L’uscita dagli spogliatoi dopo l’intervallo ha mostrato un cambiamento, ma in peggio: la Lazio è sembrata ancora meno aggressiva nelle marcature e nel pressing, meno precisa nelle scalate, generalmente più lunga sul campo. Nei primi tre minuti del secondo tempo, la Lazio ha toccato il pallone 18 volte, compreso il calcio d’inizio; nello stesso lasso il Napoli ha effettuato 86 tocchi.
Ancora sull’1-0 l’azione con la quale il Napoli arriva al tiro dalla distanza con Hamsik (respinto da Strakosha) è un impressionante possesso di 2 minuti, durante i quali gli uomini di Sarri provano a sfondare prima a destra, poi a sinistra, poi di nuovo a destra.
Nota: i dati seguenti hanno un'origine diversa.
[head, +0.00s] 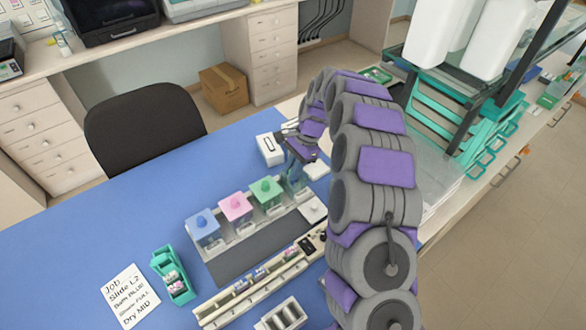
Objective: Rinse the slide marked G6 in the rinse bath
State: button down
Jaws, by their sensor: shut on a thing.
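My gripper (303,152) is above the far right part of the blue table, past the end of the row of jars. It is shut on something too small to make out; no slide or G6 mark can be read there. The row holds a blue jar (202,228), a pink jar (235,208) and a green jar (267,192). A grey-blue, clear vessel (293,180) stands at the row's far end, just below my gripper. I cannot tell whether the two touch, or whether this is the rinse bath.
A teal slide holder (173,276) and a handwritten job card (132,296) reading "Slide L2" lie at the front left. A long pale rail (225,306) with small slides runs beside a grey mat (255,250). A white box (270,150) is left of my gripper.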

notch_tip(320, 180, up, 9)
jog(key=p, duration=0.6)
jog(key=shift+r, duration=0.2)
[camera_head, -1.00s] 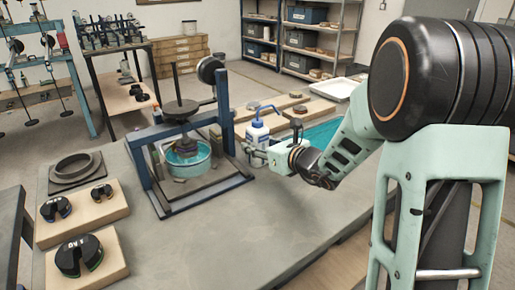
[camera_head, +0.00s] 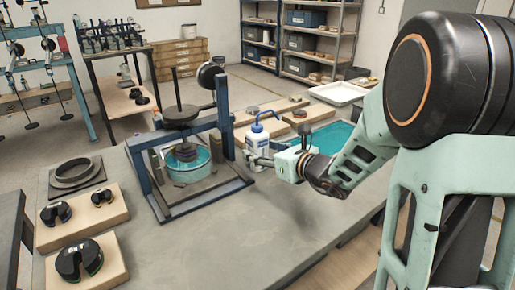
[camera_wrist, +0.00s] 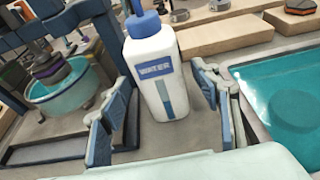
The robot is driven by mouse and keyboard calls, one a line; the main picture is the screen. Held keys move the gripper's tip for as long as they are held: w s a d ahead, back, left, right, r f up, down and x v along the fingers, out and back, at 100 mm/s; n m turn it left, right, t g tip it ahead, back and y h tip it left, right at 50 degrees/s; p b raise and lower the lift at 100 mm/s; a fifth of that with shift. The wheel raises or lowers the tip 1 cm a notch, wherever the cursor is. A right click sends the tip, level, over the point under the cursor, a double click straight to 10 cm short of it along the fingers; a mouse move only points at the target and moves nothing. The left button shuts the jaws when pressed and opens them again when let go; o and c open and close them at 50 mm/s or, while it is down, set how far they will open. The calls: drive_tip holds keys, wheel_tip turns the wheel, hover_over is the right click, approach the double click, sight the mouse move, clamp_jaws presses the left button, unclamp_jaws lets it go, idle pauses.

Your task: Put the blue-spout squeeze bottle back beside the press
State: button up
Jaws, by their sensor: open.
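The blue-spout squeeze bottle (camera_head: 257,148) is white with a blue cap and a label reading WATER. It stands upright on the grey table just right of the press (camera_head: 182,150), a blue frame with a round weight and a teal basin. In the wrist view the bottle (camera_wrist: 157,75) is between the two spread fingers of my gripper (camera_wrist: 160,105), with a gap on each side. The press also shows at the left of the wrist view (camera_wrist: 112,35). In the head view my gripper (camera_head: 262,160) is low beside the bottle, its fingers partly hidden.
A teal liquid tray (camera_wrist: 285,90) lies close to the right of the gripper. Wooden blocks (camera_wrist: 225,35) lie behind the bottle. Slotted weights on boards (camera_head: 80,258) are at the table's left. The table's front middle (camera_head: 225,235) is clear.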

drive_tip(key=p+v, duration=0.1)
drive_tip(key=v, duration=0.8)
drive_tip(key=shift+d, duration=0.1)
In generale, il Napoli ha giocato la sua partita con piena consapevolezza tattica: ogni singolo meccanismo nel sistema di Sarri ha il suo specifico significato. Per fare due esempi, basti notare come la mezzala sul lato opposto a dove si svolge l’azione non affianca mai la punta, ma si abbassa per coprire le spalle al vertice basso di centrocampo, che si allarga a facilitare il palleggio sulla catena di fascia. Oppure, come il terzino sul lato debole non offra mai un appoggio per il cambio gioco, che il Napoli deve sempre effettuare più lentamente girando palla dietro, ma si allinei con i centrali difensivi per preservare il Napoli dai rischi di un contropiede (meglio di come facessero i centrali del Napoli di Benitez, alti sul campo allo stesso modo di quelli di Sarri).
Inzaghi ha fiutato l’aria di inizio ripresa e ha provato ad organizzarsi per un doppio cambio, ma la situazione in campo è precipitata prima che potesse effettuarlo: dopo aver scaldato due volte le mani a Strakosha, il Napoli ha trovato il raddoppio di Insigne, propiziato ancora una volta da Marek Hamsik.
Il taglio profondo di Marek Hamsik spinge Bastos a stringere la sua posizione al centro, abbandonando la marcatura di Insigne. Basta è troppo lontano dal compagno per scalare sul fantasista napoletano.
Terzo posto
Il doppio cambio di Inzaghi (Hoedt per Wallace, Keita al posto di Murgia) non ha cambiato il mood della partita, che è proseguita sulla stessa falsa riga almeno fino a quando il Napoli non ha abbassato l’intensità della propria azione con e senza la palla.
A quel punto, intorno al ventesimo del secondo tempo, la Lazio ha iniziato a fare gioco: ha trovato le tracce dalla difesa che aveva preparato, con Hoedt più preciso di Wallace; ha liberato un attaccante alla conclusione con maggiore frequenza, grazie alle combinazioni ravvicinate tra Anderson, Keita e Immobile; ha portato molti uomini in area, con Patric (subentrato a Basta) sempre pronto a chiudere da destra l’azione che si sviluppava di preferenza sul lato opposto.
Ovviamente, sbilanciata in avanti, la Lazio ha lasciato altre occasioni al Napoli che nel frattempo ha ritrovato nuova linfa dalla panchina con Rog e Milik, subentrati ad Hamsik e Mertens. Fino a trovare il gol finale di Insigne, che ha fissato il gol sullo 0-3.
Con sette punti di distanza a otto giornate dalla fine, con il vantaggio negli scontri diretti e un calendario più semplice di quello degli avversari, il Napoli può ritenersi al sicuro da una rimonta della Lazio verso il terzo posto. La distanza in classifica tra le due si è vista in campo nel complesso della doppia sfida, oltre che nel resto del campionato.
L’assenza di Biglia si è fatta sentire, così come quella di De Vrij in area e tra le linee, ma non può essere una giustificazione. La Lazio ha scelto di giocare una partita troppo passiva, supportando i propri migliori giocatori in attacco solo quando ormai tutto era perduto: nel primo tempo la Lazio ha prodotto 0,16 Expected Goals; ha creato occasioni per 1 xG solo nell’ultima mezz’ora.
Sarri ha gli stessi punti dello scorso anno dopo 31 giornate, ma senza il suo uomo da 36 gol: un’ulteriore testimonianza della bontà del lavoro del tecnico, che a fine campionato manderà quattro uomini in doppia cifra di gol con tutta probabilità.
Sarri stesso non ha mai puntato il dito verso il suo attacco, neanche nelle settimane immediatamente successive all’infortunio di Milik; invece ha sempre posto l’accento su alcune prestazioni negative della sua difesa. Rispetto allo scorso anno, il Napoli ha subito 6 gol in più. E chissà come sarebbe oggi la classifica senza quei gol in più.